The solution to this is already presented above. The map needs to be first cropped to the zooming box specified in lat/lon coordinates, and only what remains after this cropping can be transformed to the desired CRS. I will open a PR to make the small change required to make this work.

Note that this causes some aesthetic issues (like this), but this is really only about prettiness, not function. And, as Peter mentioned above, models should not rely on the exact spatial extent of a map anyway.

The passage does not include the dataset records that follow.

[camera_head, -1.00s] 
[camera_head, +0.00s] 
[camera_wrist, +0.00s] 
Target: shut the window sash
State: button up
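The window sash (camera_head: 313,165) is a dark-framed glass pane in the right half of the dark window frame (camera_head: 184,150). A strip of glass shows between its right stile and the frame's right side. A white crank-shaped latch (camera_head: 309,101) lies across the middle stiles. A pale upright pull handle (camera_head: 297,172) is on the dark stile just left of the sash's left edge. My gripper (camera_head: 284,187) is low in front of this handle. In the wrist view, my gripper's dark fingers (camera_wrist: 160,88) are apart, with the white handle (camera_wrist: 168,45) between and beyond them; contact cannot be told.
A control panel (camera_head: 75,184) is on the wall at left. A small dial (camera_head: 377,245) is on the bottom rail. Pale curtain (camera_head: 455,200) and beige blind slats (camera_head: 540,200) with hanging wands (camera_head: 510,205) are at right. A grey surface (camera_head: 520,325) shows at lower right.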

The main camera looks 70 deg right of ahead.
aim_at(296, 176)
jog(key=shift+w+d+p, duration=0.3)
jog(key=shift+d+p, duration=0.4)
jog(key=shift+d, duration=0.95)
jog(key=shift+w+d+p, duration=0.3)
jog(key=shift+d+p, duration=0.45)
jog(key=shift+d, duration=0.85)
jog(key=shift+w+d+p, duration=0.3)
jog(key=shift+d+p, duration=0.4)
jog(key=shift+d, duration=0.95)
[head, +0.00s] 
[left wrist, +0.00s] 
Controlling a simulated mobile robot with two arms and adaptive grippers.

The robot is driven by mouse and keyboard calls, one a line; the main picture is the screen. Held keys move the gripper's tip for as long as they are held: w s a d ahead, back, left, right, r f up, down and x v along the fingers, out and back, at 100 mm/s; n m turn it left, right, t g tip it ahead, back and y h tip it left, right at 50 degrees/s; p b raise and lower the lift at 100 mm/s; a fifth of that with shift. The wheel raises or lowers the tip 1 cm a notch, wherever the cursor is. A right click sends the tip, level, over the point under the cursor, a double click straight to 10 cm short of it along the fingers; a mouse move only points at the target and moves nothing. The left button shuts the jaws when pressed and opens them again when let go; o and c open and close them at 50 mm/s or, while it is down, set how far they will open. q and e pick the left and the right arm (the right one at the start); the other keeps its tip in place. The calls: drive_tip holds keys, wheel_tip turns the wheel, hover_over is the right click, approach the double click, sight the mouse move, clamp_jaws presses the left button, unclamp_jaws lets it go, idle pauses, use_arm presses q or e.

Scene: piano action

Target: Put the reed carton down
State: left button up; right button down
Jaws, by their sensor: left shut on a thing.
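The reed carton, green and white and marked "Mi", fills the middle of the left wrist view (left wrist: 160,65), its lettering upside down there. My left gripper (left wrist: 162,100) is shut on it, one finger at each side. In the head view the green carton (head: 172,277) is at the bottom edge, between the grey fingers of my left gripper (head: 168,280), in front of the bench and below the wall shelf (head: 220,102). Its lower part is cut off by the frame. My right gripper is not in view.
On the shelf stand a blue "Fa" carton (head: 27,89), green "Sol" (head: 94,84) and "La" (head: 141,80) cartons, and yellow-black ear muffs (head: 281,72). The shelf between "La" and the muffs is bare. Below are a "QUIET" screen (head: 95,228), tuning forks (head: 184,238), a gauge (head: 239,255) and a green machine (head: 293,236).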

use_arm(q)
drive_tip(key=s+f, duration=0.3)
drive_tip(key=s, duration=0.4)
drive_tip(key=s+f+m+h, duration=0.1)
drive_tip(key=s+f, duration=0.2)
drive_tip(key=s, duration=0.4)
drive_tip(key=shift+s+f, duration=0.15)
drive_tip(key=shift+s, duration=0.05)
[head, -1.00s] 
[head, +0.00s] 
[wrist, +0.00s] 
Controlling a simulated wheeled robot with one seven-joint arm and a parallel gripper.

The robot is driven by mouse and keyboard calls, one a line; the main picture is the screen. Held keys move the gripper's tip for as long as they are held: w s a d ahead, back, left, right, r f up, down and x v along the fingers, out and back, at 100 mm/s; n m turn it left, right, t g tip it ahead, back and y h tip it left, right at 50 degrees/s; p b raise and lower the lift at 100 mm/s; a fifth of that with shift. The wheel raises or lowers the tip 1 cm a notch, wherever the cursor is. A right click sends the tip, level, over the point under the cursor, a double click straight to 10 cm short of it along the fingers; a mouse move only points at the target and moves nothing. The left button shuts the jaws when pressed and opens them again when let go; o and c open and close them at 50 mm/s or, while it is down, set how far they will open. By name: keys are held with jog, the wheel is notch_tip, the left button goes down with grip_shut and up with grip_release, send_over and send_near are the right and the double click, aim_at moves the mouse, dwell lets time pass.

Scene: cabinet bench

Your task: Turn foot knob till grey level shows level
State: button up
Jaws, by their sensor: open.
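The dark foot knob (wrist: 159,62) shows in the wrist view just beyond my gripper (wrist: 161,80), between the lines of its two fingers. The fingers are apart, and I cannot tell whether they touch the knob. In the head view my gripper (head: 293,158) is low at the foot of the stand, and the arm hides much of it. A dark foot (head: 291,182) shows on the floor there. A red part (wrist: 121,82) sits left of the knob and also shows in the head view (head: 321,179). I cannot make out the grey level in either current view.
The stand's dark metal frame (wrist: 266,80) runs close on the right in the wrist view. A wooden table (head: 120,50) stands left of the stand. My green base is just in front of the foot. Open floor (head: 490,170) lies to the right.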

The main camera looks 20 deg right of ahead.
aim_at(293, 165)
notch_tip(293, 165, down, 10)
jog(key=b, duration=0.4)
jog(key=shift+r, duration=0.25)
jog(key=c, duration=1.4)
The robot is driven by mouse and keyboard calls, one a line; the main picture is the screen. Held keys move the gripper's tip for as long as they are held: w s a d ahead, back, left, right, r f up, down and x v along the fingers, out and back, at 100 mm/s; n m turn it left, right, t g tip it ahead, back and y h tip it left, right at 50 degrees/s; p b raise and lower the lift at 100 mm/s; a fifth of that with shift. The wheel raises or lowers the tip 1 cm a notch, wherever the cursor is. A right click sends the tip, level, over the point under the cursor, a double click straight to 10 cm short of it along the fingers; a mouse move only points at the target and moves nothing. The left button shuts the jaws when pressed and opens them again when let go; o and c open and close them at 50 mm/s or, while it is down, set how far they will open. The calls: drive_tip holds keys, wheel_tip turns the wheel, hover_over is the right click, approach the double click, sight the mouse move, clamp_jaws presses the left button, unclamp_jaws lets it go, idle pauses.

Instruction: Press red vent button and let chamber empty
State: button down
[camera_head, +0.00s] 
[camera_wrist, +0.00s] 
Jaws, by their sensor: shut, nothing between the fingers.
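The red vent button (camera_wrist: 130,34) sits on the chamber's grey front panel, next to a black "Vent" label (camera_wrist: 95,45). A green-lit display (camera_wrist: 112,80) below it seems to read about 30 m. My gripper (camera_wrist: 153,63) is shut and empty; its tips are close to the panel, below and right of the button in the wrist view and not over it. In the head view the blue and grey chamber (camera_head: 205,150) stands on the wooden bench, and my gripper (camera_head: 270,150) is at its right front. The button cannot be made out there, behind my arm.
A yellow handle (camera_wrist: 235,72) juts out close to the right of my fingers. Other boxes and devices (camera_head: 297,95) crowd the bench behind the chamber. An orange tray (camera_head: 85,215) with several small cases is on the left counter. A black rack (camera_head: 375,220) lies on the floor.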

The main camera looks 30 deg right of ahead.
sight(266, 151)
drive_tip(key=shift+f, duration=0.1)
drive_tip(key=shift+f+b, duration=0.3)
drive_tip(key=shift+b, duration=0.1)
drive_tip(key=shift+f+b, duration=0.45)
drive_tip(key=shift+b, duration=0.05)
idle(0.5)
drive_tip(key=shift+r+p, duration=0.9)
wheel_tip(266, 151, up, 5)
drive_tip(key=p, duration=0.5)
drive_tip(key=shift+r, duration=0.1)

bhaller commented 1 year ago

I would just like to say that this is possibly the most aesthetic bug report ever. :-> Very interesting detective work! I feel like the figures above are so interesting and revealing of the underlying process that it will be a sad day when this issue is closed and they are never again seen by humanity. :->

bodkan commented 1 year ago

Haha, I'm glad you enjoyed reading this! This was a bit frustrating to figure out (these geo-related things are so complex for someone without any background in the field, like myself) but also fun because I've learned a lot. Or rather, I now have a much better understanding about how much I don't know. :)

You're right that it would be a bit of a shame to simply file this away. 🤔

I think a smaller vignette dedicated to CRS transformations, and preparing customized geographic landscapes as a simulation background might be useful. I've been trying hard to avoid this so far because there are entire books written on the topic and there are so many edge-cases involved in each step of the process described above... It's quite impossible to capture all of that in a satisfying way.

That said, there are situations where our world() function won't be sufficient (custom maps from sources other than the Natural Earth project being one example) and I have been thinking about adding a general import_map() function which would take in manually prepared data sets (basically what I've done in the long message above) and format them for simulation in slendr (adding bunch of simulation-related metadata, mostly).

The code and figures above could be a good basis for this new vignette and for demonstrating that future import_map() function.